EXERCISE INSTRUCTIONS
Can you find the lines of the listing that include "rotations" and copy every one?

--- Start ---

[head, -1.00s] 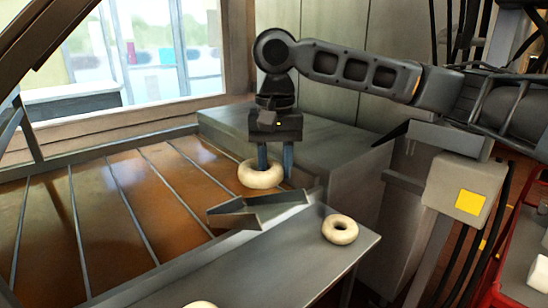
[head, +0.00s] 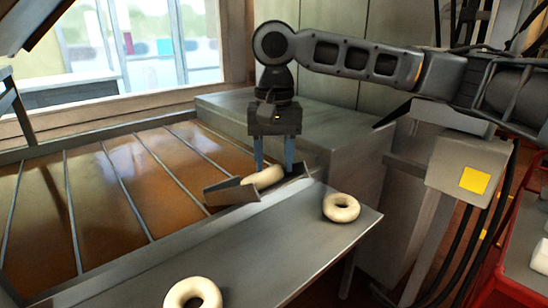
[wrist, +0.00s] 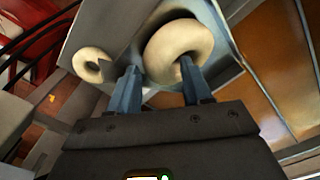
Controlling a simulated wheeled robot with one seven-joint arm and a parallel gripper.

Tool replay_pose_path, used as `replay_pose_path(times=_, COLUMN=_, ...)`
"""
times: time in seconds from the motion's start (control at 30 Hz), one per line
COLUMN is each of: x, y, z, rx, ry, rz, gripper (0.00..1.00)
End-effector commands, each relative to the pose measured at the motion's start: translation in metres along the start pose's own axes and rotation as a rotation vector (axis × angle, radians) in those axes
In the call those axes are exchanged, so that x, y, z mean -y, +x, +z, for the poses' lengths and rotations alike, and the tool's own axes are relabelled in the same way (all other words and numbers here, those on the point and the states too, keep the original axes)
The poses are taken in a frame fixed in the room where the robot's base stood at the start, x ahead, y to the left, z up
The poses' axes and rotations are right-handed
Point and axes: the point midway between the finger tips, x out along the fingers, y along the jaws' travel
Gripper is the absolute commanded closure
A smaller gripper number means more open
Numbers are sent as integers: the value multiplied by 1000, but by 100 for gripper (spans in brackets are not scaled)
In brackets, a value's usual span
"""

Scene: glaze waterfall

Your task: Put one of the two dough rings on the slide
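A pale dough ring (head: 262,177) rests tilted in the grey metal slide (head: 232,195), between its raised sides. My gripper (head: 274,165) is right above it, fingers pointing down. In the wrist view the ring (wrist: 165,45) has one finger of my gripper (wrist: 160,72) in its hole and the other outside its rim. A dark gap shows beside the finger in the hole, so the fingers look open around the ring's wall. Two more dough rings lie flat on the grey bench: one near its right end (head: 341,208), one at the front (head: 193,294).
The grey bench (head: 255,240) is clear between its two rings. Behind the slide is a vat of brown glaze (head: 110,190) crossed by thin bars. A grey box (head: 290,125) stands behind my gripper. A red cart (head: 515,255) is at the right.

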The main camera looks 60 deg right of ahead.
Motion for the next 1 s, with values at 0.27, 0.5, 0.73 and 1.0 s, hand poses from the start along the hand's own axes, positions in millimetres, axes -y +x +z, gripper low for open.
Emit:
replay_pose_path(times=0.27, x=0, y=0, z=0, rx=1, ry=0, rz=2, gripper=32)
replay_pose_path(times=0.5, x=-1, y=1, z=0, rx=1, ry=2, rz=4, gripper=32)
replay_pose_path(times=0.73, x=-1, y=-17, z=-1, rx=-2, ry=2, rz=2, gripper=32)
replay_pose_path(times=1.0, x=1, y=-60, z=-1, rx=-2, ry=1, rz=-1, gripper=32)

--- End ---

RESPONSE TO THE TASK
In the call those axes are exchanged, so that x, y, z mean -y, +x, +z, for the poses' lengths and rotations alike, and the tool's own axes are relabelled in the same way (all other words and numbers here, those on the point and the states too, keep the original axes)
The poses' axes and rotations are right-handed

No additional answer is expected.